The fact that the mat has the same high strength both longitudinally and crosswise of the mat is believed attributed to an improved circular pattern of the strand forming the mat. It has been noticed that strand wetted with the coating solution of the present invention is a more firm strand in the finished mat than has been achieved heretofore. This is attributed to the polyhydric group which attracts water molecules to cause the size to have a high surface tension. There has also been noticed less mist being driven from the strand by the lateral jets which produce the lateral distribution of the strand across the conveyer. This is further evidence that the nonionic lubricant molecules not only hold a plurality of the silane molecules in spaced apart relationship, but that the lubricant molecules also help to hold water intact around the fibers. Because the strand does not separate into filaments while it is wet, the strand flexes in uniform swirls to provide more uniform fiber distribution in all directions. It has been noticed that the strand of the present invention also requires less air pressure for its traverse across the conveyer, and this is attributed to its greater retention of the water. The retention of more water gives the strand more weight and more inertia to carry it laterally across the conveyer. Improved directional uniformity of strength is therefore attributed to circular swirls whereas prior art materials produce a somewhat elliptical pattern with the major axis of the swirls being crosswise to the conveyer.
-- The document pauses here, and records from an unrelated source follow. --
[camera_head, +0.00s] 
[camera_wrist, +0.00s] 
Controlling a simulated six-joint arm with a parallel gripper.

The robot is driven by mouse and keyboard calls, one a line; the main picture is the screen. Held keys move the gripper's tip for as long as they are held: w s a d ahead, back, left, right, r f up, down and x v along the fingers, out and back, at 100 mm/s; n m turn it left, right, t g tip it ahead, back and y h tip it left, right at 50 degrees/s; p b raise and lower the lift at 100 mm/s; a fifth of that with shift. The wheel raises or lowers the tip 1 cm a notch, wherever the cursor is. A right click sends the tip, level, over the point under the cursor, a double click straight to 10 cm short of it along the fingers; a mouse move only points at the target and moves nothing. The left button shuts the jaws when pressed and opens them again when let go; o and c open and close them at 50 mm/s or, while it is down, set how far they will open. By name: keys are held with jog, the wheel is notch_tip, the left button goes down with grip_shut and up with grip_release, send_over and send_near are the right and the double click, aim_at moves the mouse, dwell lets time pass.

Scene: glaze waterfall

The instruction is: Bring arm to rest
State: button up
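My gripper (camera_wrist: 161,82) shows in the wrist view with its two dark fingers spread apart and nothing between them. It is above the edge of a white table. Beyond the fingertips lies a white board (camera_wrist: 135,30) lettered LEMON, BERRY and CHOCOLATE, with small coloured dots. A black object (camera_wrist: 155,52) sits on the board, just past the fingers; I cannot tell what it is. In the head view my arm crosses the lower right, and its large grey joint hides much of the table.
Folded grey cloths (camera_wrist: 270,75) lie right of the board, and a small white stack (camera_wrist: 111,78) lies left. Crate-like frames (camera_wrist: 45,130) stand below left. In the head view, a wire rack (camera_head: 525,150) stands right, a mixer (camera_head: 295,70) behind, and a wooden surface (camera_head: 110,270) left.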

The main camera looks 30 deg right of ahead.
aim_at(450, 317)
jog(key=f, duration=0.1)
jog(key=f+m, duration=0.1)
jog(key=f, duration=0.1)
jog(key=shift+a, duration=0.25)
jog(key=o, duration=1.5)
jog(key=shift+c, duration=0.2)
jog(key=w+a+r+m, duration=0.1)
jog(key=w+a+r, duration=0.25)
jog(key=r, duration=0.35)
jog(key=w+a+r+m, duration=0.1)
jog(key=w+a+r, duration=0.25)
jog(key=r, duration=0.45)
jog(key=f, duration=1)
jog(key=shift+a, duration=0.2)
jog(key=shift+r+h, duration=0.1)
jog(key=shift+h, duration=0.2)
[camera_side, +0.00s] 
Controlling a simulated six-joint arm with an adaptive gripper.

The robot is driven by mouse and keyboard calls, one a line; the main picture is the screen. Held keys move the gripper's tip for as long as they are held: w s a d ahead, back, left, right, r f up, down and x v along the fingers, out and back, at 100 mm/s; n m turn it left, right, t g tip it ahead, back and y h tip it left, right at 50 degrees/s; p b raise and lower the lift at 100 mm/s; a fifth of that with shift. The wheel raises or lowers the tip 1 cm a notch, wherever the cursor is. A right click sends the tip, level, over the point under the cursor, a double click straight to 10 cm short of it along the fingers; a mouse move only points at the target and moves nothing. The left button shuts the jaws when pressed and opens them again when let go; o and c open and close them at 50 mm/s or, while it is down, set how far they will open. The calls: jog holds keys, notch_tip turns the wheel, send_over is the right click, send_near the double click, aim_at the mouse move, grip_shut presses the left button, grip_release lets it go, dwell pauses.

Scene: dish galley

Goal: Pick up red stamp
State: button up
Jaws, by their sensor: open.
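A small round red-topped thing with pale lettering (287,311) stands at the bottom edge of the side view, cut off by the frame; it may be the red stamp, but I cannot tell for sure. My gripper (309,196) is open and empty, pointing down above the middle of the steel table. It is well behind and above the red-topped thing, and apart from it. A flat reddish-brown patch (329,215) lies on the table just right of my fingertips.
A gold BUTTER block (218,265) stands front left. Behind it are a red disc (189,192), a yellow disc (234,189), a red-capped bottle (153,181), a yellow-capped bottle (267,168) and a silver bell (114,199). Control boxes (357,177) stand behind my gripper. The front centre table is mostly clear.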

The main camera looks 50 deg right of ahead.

The combination of the organosilane coupling agent and the polyoxyethylene polyhydric alcohol adduct therefore produces a combination of effects which include: the provision of an aqueous solution having high surface tension, to hold the fibers in a tight strand; good wetting of the fibers since a high percentage of the lubricant is hydrophilic; the provision of secondary forces for retention of the organosilane molecules in their monomeric condition; the retention of a large amount of water due to ether oxygen and/or OH groups; and the lack of interference with the attraction of the silane for the surface of the glass, since the lubricant is nonionic.
BRIEF DESCRIPTION OF THE DRAWINGS FIG. 1 is a side elevational view of apparatus capable of performing the process of the present invention;
FIG. 2 is a sectional view taken approximately on the line 2-2 of FIG. 1.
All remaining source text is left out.